Planned comparison (example)


     Simultaneous Confidence Intervals

Multiple Comparisons of Means: User-defined Contrasts


Fit: lm(formula = consumptionDifferenceFromControl ~ ppmCaffeine, 
    data = strungOutBees)

Quantile = 2.1199
95% family-wise confidence level


Linear Hypotheses:
                    Estimate lwr     upr    
ppm100 - ppm50 == 0 -0.1800  -0.5834  0.2234

Unplanned comparisons

Definition: An unplanned comparison is one of multiple comparisons, such as between all pairs of means, carried out to help determine where differences between means lie.

Unplanned comparisons are a form of data dredging, so we need to minimize the rising Type I errors that we get from performing many tests.

Unplanned comparison (details)

Definition: With the Tukey-Kramer method, the probability of making at least one Type I error throughout the course of testing all pairs of means is no greater than the significance level \( \alpha \).

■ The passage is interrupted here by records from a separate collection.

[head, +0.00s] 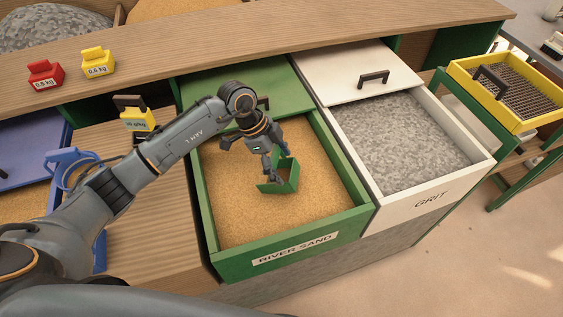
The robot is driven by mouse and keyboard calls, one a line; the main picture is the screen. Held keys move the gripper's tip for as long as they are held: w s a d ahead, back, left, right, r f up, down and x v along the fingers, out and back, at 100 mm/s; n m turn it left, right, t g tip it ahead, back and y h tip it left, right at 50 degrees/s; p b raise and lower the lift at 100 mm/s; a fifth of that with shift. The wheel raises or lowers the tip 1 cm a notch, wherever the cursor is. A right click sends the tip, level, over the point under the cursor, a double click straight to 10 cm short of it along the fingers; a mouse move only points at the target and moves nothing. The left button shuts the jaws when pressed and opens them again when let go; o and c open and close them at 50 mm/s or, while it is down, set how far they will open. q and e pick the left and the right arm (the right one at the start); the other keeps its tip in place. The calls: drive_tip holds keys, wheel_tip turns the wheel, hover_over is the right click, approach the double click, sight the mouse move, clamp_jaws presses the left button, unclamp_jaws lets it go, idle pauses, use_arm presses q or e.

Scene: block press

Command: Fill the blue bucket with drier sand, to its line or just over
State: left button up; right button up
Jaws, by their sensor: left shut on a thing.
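My left gripper (274,165) is shut on a green scoop (290,174) over the open green drawer (358,215) labelled RIVER SAND. The scoop is at or just above the tan sand (250,205); I cannot tell whether they touch, nor whether it holds sand. An open blue drawer (52,190) at the left edge also shows tan sand, partly hidden by my arm. A blue object with a handle (66,160) is beside it, partly hidden; I cannot tell whether it is a bucket or a scoop. No fill line shows. My right gripper is out of view.
An open white drawer (437,190) labelled GRIT holds grey grit, right of the green drawer. A red weight (45,75) and a yellow weight (97,64) stand on the wooden ledge. A yellow sieve tray (463,76) is at right. The wooden top between the drawers has bare room.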

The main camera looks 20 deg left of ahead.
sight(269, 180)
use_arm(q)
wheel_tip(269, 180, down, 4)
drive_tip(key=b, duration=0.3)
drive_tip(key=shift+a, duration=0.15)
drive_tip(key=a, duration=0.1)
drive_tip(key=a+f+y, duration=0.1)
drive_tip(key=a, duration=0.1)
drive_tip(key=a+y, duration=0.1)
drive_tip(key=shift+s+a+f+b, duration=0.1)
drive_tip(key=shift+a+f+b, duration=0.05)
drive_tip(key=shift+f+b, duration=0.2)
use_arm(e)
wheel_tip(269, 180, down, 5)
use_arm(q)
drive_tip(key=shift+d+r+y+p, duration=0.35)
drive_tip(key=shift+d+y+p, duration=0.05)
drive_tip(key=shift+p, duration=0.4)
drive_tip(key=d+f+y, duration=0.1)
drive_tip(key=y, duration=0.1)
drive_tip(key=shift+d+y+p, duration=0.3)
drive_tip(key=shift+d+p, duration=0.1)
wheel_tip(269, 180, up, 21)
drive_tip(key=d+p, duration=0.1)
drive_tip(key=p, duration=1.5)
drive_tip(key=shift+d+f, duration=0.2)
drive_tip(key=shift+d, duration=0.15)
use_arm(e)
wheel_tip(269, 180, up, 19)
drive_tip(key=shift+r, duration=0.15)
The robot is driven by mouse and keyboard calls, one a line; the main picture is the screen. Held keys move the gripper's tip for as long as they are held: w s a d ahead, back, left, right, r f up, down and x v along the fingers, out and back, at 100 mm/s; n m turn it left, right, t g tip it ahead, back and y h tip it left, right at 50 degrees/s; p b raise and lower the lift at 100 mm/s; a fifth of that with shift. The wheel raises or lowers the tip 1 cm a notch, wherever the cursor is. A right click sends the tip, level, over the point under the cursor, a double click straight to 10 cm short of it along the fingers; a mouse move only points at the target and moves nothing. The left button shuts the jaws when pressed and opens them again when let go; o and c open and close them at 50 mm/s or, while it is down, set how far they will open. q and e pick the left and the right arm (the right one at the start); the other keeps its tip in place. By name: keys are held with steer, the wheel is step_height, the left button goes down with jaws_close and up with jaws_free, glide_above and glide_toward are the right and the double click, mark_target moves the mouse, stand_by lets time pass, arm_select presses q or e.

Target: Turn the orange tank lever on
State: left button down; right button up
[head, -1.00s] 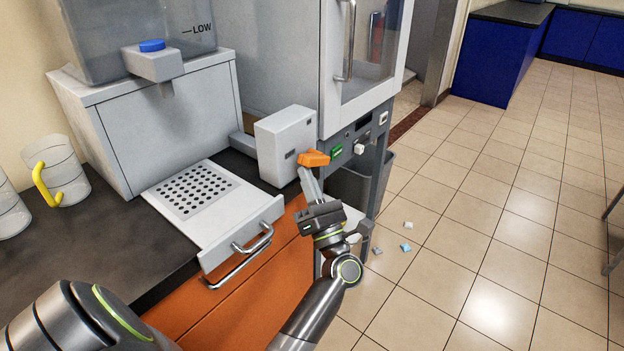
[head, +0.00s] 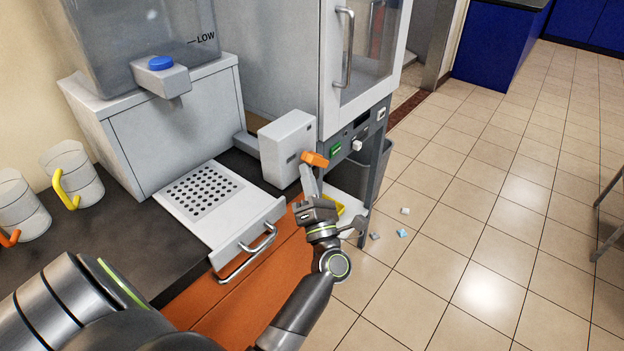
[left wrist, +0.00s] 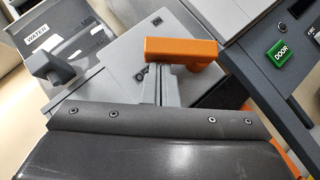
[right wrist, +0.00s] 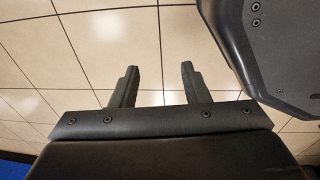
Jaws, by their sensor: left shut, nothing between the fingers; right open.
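The orange lever (head: 315,160) sticks out from the front of a pale grey box (head: 285,135) beside the water tank's stand. In the left wrist view the lever (left wrist: 182,50) lies crosswise just beyond my fingertips, with a small dark mark on the box by its left end. My left gripper (head: 308,172) is shut and empty, its fingertips right under the lever; in the left wrist view the fingers (left wrist: 160,82) touch or nearly touch it. My right gripper (right wrist: 155,85) is open and empty above floor tiles, and does not show in the head view.
The clear tank (head: 145,45) with a blue button stands at the left. A perforated drawer tray (head: 235,250) juts out below it. The glass-door cabinet (head: 330,70), with a green button (head: 335,149), stands close right. Mugs (head: 72,172) stand at the left. Small scraps lie on the floor.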

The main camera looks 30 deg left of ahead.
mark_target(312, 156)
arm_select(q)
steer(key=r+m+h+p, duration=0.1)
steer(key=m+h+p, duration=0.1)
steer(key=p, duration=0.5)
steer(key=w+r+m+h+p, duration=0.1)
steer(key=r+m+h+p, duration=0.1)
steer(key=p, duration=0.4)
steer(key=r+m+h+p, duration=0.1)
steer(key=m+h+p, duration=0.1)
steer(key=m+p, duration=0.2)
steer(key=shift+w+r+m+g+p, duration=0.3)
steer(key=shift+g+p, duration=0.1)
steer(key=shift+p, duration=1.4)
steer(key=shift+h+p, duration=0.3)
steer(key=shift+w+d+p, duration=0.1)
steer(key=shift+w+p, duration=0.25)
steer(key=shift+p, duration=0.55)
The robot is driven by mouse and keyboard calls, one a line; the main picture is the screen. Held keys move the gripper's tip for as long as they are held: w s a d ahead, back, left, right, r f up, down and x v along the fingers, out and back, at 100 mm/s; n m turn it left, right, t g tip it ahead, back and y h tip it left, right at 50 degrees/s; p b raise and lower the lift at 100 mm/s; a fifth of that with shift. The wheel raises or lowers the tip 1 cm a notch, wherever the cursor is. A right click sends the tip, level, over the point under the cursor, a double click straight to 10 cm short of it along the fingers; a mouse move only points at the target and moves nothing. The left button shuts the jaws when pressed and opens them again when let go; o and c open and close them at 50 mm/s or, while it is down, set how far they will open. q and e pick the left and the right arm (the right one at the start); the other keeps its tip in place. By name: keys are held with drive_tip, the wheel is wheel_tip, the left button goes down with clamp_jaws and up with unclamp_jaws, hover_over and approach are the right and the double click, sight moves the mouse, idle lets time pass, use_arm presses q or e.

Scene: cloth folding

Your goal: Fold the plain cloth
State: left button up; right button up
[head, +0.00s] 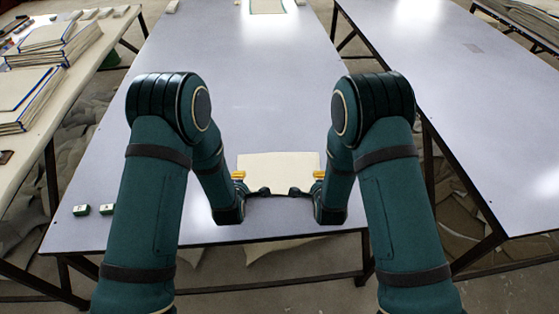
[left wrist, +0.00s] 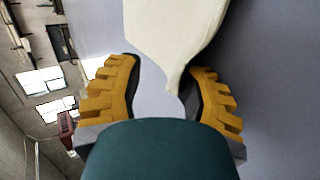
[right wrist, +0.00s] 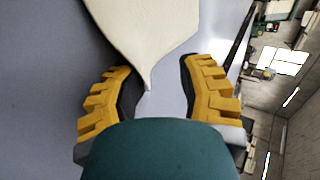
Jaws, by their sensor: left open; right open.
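The plain cream cloth (head: 278,168) lies on the table near its front edge, between my two arms. My left gripper (head: 252,191) is at the cloth's near left corner, and my right gripper (head: 304,191) is at its near right corner. In the left wrist view, the cloth (left wrist: 175,28) narrows to a pointed corner between the spread yellow fingers of my left gripper (left wrist: 165,70). In the right wrist view, the cloth (right wrist: 147,28) likewise has a pointed corner between the spread fingers of my right gripper (right wrist: 154,70). Both grippers are open.
The grey table (head: 250,90) is clear beyond the cloth. Two small green-and-white blocks (head: 81,210) sit at its front left. A framed cloth-like sheet (head: 267,6) lies at the far end. Side tables flank it; the left one holds stacked cloths (head: 45,45).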

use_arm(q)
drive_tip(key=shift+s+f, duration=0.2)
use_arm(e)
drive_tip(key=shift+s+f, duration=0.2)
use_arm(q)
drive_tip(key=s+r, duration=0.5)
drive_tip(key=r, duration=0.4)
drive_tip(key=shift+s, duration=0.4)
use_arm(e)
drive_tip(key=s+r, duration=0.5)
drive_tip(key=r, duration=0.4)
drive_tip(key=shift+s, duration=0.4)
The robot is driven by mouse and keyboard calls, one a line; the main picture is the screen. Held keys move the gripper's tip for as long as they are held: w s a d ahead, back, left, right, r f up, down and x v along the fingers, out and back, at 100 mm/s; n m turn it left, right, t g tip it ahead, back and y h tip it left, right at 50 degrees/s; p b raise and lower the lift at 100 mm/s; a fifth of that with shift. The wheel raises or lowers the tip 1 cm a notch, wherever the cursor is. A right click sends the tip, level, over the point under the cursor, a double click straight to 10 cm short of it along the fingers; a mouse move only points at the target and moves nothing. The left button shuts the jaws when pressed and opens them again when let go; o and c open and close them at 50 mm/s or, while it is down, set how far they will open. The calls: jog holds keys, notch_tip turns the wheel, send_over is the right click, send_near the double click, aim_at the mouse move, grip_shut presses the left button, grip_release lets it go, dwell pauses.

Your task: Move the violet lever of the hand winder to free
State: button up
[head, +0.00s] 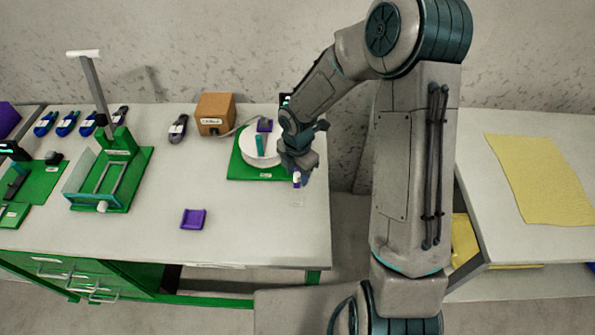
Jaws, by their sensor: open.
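The hand winder appears to be the green base (237,171) with a round white drum (250,158) and a teal upright piece (260,146), near the back right of the table. A violet block (264,125) shows at the drum's back edge. A small violet and white piece (297,180) shows just below my gripper, by the base's right edge; it may be the violet lever. My gripper (299,168) is open, pointing down over the right edge of the base. Its fingers are small and partly hidden, and I cannot tell whether they touch the violet piece.
A violet tray (193,219) lies in front. A green frame with a tall arm (105,178) stands left. The table's front right is clear. A yellow cloth (540,180) lies on another table.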

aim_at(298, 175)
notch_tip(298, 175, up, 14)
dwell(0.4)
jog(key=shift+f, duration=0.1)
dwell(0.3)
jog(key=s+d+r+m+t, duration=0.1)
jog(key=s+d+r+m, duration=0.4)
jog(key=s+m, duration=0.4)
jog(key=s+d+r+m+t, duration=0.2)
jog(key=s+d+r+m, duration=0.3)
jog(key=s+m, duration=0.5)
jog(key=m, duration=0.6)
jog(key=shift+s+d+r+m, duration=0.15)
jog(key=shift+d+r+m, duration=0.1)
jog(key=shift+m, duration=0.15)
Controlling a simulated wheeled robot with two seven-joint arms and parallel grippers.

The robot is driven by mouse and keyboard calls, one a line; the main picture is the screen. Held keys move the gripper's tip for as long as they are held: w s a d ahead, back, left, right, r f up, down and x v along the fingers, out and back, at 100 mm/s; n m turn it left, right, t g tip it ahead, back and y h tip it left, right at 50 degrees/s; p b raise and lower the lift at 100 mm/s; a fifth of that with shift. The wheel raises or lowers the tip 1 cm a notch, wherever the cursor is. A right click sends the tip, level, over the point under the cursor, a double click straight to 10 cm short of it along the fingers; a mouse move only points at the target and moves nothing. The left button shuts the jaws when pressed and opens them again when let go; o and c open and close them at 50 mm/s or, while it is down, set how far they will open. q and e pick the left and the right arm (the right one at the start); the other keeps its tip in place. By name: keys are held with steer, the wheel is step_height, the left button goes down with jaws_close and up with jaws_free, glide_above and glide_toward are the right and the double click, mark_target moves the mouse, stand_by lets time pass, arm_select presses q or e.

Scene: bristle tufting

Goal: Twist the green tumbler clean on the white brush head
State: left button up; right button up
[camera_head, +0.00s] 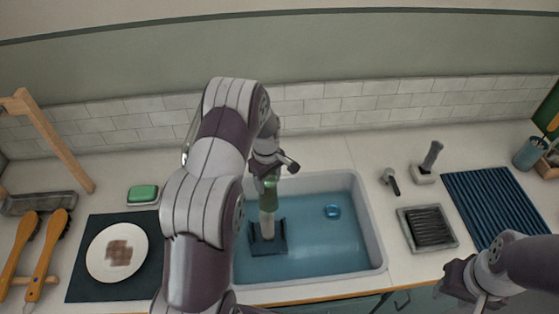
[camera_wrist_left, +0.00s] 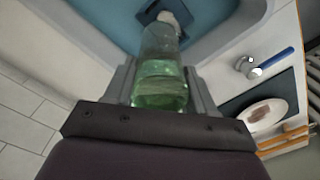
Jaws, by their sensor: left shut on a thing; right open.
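The green tumbler (camera_head: 269,187) is in my left gripper (camera_head: 267,172), above the sink. In the left wrist view the tumbler (camera_wrist_left: 160,80) is clear green and lies between both fingers of the shut left gripper (camera_wrist_left: 162,90). The white brush head (camera_head: 267,222) stands upright on a dark base (camera_head: 277,246) in the sink, directly below the tumbler. The brush head (camera_wrist_left: 172,20) shows at the tumbler's far end in the left wrist view. I cannot tell how far it reaches inside. My right gripper (camera_head: 462,282) is open and empty at the lower right.
The sink (camera_head: 371,225) holds blue water, with a small blue ring (camera_head: 332,211) in it. Left are a plate (camera_head: 103,261) on a dark mat and a green sponge (camera_head: 143,193). Right are a drain tray (camera_head: 443,239) and a ribbed blue mat (camera_head: 500,205).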

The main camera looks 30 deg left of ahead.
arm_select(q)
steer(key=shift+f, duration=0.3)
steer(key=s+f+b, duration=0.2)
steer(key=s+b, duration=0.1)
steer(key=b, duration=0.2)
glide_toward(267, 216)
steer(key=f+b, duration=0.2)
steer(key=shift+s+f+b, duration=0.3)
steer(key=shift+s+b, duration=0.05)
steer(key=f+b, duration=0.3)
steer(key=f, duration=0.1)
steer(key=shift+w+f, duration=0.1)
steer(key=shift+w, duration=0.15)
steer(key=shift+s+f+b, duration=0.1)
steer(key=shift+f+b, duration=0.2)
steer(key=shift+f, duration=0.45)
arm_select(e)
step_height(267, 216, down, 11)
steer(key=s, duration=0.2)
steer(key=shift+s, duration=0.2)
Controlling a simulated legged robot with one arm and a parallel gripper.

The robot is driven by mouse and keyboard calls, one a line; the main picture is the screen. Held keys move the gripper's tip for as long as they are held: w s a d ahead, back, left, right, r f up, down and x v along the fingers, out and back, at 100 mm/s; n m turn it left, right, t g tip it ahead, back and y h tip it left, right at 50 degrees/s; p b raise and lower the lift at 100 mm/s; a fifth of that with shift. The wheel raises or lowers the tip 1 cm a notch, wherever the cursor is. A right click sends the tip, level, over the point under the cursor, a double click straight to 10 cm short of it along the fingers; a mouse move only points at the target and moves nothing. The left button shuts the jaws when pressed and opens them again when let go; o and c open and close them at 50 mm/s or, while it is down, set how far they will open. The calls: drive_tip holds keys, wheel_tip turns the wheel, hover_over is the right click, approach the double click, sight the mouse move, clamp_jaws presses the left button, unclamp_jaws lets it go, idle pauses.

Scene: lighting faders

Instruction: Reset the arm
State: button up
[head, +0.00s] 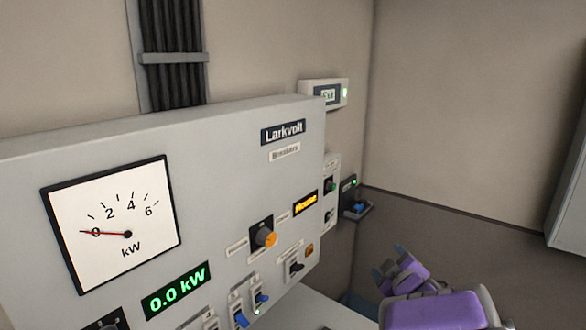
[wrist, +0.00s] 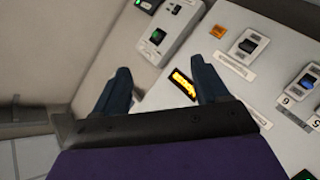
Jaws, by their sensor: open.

The Tukey-Kramer method works like a series of two-sample \( t \)-tests, but it uses a larger critical value to limit the Type I error rate.

Unplanned comparison (in R)

library(multcomp)
tukeyResults <- glht(caffResults, 
                     linfct = mcp(ppmCaffeine = "Tukey"))
# summary(tukeyResults)-> next slide
# same thing as 
# x<-aov(consumptionDifferenceFromControl ~ ppmCaffeine, data=strungOutBees)
#TukeyHSD(x)

Unplanned comparison (example)

Unplanned comparison (visualization)

Groups in the figure are assigned the same symbol if their means are not significantly different.

Unplanned comparison (visualization)

Groups in the figure are assigned the same symbol if their means are not significantly different.

Tukey-Kramer Assumptions

Same assumptions as ANOVA.
\( P \)-value for T-K is exact for balanced designs.
\( P \)-value for T-K is conservative for unbalanced designs.
Conservative means real probability of making at least one Type I error is smaller than \( \alpha \), which makes it harder to reject \( H_{0} \).